Так вот «там» эти традиции существуют дольше, поэтому мы здесь, в своем идеалистическом угаре, уповаем на то, что в таких историях должны срабатывать эти традиции. Ради журналистики, ради правды, ради всего хорошего на земле не могут такие издатели сдавать свои детища друзьям сына Януковича и прочим «орлам», у которых миллиардов нередко столько, сколько и судимостей. А вот на Украине теория не сработала. Посмотрим до нового года, сработает ли с «Ведомостями». Хочется надеяться, что да.

— И адски захохотал.

— Может, и адски, но говорю я сейчас искренне. Я — преданный читатель газеты «Ведомости». Но с другой стороны, чему еще предаваться-то? Чтению какого СМИ?

— Ваш уход из Forbes в результате конфликта с издателем, Региной фон Флемминг, — это обязательства, помноженные на компенсацию? Поэтому мы никогда не узнаем о реальных причинах?

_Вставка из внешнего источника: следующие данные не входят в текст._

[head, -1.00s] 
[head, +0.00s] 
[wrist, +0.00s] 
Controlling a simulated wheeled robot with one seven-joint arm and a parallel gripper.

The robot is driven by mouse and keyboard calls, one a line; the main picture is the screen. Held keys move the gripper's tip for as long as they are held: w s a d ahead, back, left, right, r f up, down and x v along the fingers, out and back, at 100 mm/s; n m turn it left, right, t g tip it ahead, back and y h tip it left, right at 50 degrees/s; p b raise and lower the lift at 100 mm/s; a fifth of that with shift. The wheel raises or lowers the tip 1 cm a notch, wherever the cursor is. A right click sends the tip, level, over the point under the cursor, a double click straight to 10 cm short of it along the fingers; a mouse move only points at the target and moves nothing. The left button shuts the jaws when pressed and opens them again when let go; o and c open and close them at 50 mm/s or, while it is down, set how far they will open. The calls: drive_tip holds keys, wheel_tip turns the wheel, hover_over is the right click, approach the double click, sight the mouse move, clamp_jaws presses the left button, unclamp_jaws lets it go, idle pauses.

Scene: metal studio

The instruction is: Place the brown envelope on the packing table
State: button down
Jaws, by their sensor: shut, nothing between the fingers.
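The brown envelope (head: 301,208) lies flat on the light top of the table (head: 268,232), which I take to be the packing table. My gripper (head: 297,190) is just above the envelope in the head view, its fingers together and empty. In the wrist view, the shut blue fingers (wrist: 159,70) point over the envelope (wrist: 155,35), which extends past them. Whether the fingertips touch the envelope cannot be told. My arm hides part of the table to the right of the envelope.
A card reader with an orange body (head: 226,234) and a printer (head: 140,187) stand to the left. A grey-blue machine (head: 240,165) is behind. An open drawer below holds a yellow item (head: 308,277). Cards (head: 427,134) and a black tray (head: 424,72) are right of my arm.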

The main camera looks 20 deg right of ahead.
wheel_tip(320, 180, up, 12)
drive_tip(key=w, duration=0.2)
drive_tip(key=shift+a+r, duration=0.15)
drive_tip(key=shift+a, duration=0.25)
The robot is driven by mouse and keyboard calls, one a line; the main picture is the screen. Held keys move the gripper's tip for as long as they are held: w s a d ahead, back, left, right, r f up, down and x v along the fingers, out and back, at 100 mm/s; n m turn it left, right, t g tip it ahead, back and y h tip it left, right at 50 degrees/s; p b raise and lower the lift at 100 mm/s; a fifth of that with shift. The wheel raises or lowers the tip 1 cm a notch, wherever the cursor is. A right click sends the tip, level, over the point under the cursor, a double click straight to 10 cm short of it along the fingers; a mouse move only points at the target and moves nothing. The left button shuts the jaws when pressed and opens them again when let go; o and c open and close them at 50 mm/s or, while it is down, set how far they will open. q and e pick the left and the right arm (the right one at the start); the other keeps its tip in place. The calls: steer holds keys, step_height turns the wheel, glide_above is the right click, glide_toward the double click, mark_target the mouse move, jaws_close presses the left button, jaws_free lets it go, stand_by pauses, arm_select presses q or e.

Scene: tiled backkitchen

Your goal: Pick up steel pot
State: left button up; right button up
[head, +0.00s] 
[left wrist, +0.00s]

— Ну да, это обязательства, помноженные на компенсацию и возможную сумму вчиненных, как это называется...

— Штрафов?

— Штрафов, да-да-да.

— Штрафов в случае нарушения договора?

— Несоблюдения, да.

— Много?

— Чего много? Денег? Слушайте, зарплаты на российском медиарынке, компенсации и парашюты настолько мелкотравчатые и не рыночные, что это только российский журналист у российского мог спросить: «И что, большой парашют?» Это ведь тоже наша реальность. Поэтому для меня, человека, живущего в Чертанове и передвигающегося на не самой дорогой машине, а также сидевшего два месяца без работы, все эти деньги важны.

— Просто интересно, сколько может стоить разглашение правды об уходе.

— Я могу сказать следующую правду, и это будет абсолютная правда, просто без детализации. У нас с издателем разошлись взгляды на развитие проекта — что делать с ним в техническом плане, какие должны быть взаимоотношения с рекламной службой, с разработкой и так далее. Это естественно, часто бывает. Мы пришли к соглашению, что дальше и для меня, и для издателя будет удобнее, так сказать, не мультиплицировать взаимное недовольство, а разойтись в разные стороны. Не секрет, что это привело к известным трениям в издательском доме, часть коллектива вступила в спор с издателем. Я очень благодарен коллективу за поддержку...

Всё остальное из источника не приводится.